O. Winston Link captured some of the same feeling about railroads but expressed even more awe. His almost surreal photographs of steam-powered trains, taken in the late 50s (his 45 prints at Catherine Edelman also include examples of his commercial work), are so full of wonder they might work well in a children's museum. By also showing the places the trains passed through, Link reveals not only their intrusive power--they seem to be exploding onto each scene--but the way small-town life used to be centered around railroading. "The railroad was everything to these towns," he told an interviewer in the mid-90s. "People of all ages would wait for the trains to come through just to get a look at the powerful steam engines and to hear the whistles blow."
Link's trains are almost by their nature alien from their surroundings, incongruous behemoths that elicit diverse reactions--they're objects of wonder to some, momentary interruptions to others. Joe Dollar Waits for the Creeper, Tuckerdale, North Carolina, 1956 shows a train entering a crossing; a bicyclist is stopped nearby waiting for the train to pass, and a car approaching from the other side will have to stop soon. But a man sitting in a third-story window in Main Line on Main Street, North Fork, West Virginia, 1958 completely ignores the train moving at night down a somewhat shabby street, suggesting an ordinary life lived without regard to the magnificent monster below.
Link, born in Brooklyn in 1914, had a lifelong fascination with trains and began photographing them in his teens. He supported himself for many years as a commercial photographer, but when he heard that the Norfolk & Western was phasing out steam engines he started photographing them in 1955, with the railroad's permission, continuing until 1960. "I wanted to document that slice of American life before it disappeared," he said in that interview. His photographs were carefully planned: he phoned dispatchers to see when a train was expected, and he made sketches and diagrams to plan the placement of the dozens of flashbulbs needed to illuminate his night images--and most were taken at night so that he could better control the lighting. That third-story man got his own flashbulb, which Link set off by means of a cable.

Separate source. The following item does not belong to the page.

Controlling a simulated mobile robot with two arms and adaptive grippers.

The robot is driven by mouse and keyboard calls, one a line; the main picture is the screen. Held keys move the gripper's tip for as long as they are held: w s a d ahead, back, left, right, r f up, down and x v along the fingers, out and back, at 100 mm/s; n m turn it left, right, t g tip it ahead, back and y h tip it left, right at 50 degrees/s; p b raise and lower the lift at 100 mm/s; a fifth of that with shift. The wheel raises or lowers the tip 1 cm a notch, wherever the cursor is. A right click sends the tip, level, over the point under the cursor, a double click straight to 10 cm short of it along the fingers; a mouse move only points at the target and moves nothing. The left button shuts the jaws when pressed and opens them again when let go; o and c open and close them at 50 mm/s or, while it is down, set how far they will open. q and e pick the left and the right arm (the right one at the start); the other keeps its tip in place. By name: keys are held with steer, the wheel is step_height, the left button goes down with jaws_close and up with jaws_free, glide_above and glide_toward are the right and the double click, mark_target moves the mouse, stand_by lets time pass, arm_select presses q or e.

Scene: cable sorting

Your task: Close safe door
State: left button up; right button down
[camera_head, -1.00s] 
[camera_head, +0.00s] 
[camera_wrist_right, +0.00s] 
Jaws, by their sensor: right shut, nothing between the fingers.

The power of Link's images depends on the form of the steam engine itself, on the way he positions it in the composition, and on his lighting--for example, the way the train's bright white smoke trails across the night sky. The trains always appear intrusive, introducing movement into a scene that, even if it includes people, often seems frozen. Like some of Friedlander's musicians, Link's trains unbalance the photograph: he foregrounds their magnificence. Apparently many of the residents along the N&W line also appreciated that power. Hester Fringer's Living Room on the Tracks, Lithia, Virginia, 1955 shows a train looming close to a large picture window--a window the residents had enlarged because they were such fans they wanted to improve the view.

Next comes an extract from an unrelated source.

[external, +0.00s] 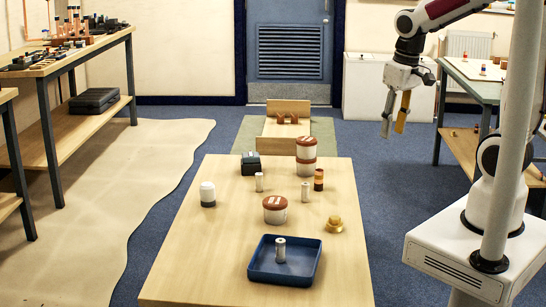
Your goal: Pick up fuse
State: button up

In Giant Oak at Max Meadows, Virginia, 1957 Link creates a powerful contrast between a train and a gnarled tree, its branches twisting in all directions but mostly laterally. Set behind the tree, the train represents a different kind of lateral movement, but an irregular trail of white smoke also suggests a link between the streamlined train and the organic tree. The wires of a fence near the bottom of the image and phone or power lines above--thin white filaments reflecting Link's flash--add yet another visual element. The image works as a formal study but also reveals Link's love of trains: he finds in the tree a parallel in nature to their vitality and power.
Walter Niedermayr's nine large multipanel pieces at Rhona Hoffman are in some ways the opposite of Friedlander's and Link's images, which bring out the singular power of objects or people. Niedermayr's landscapes, all Alpine scenes, often convey a kind of uniformity--the snow is as gray as the sky, for example. Looking down on the slopes and plateaus, we see tiny figures and slightly larger bulldozers dwarfed by the vastness of the land. Tofana-Ra-Valles (1990-'93) presents one color photo and six black-and-white ones of a scene partly covered with snow; the contrast between the snow and the rock faces makes them stand out all the more boldly. That palpable hardness dominates each image and the group as a whole. Where Link sees the wonderful individuality of a gnarled tree, Niedermayr sees the connectedness of nature.
But in other pieces the presence of many people and of power lines, lift cables, and earthmoving equipment suggests that these are artificial landscapes whose order--or disorder--comes from us humans. Each of the four panels of Vedretta Piana II (1997) offers a complex mix of man-made objects in no particular relationship to one another, creating a junkyard sort of composition; perhaps Niedermayr is ambivalent about the human presence here. The view in the upper left panel overlaps part of the lower right one, creating a confusion that parallels that within each image.
Most often there's no single focal point in Niedermayr's works: he frames his photographs separately and hangs them slightly apart, so the center of such four-panel pieces as Vedretta Piana II is naturally empty. But the three snowy panels of Pian dei Fiacconi II (1993) are hung side by side, so there's an image at its center. In the foreground are sunbathers--presumably an indication of the season. And at the top of the center panel is a tiny figure who's also visible in a different position in the right panel, which seems to have been taken earlier. Referring to the passage of time but allowing us to see that the rocks remain unchanged, Niedermayr reminds us that each of his images represents only an instant--and that in the context of nature the human presence is more transitory than we'd think from Friedlander's musicians and Link's steam engines, and probably much more transitory than the bulldozer operators and ski-resort owners would like to believe.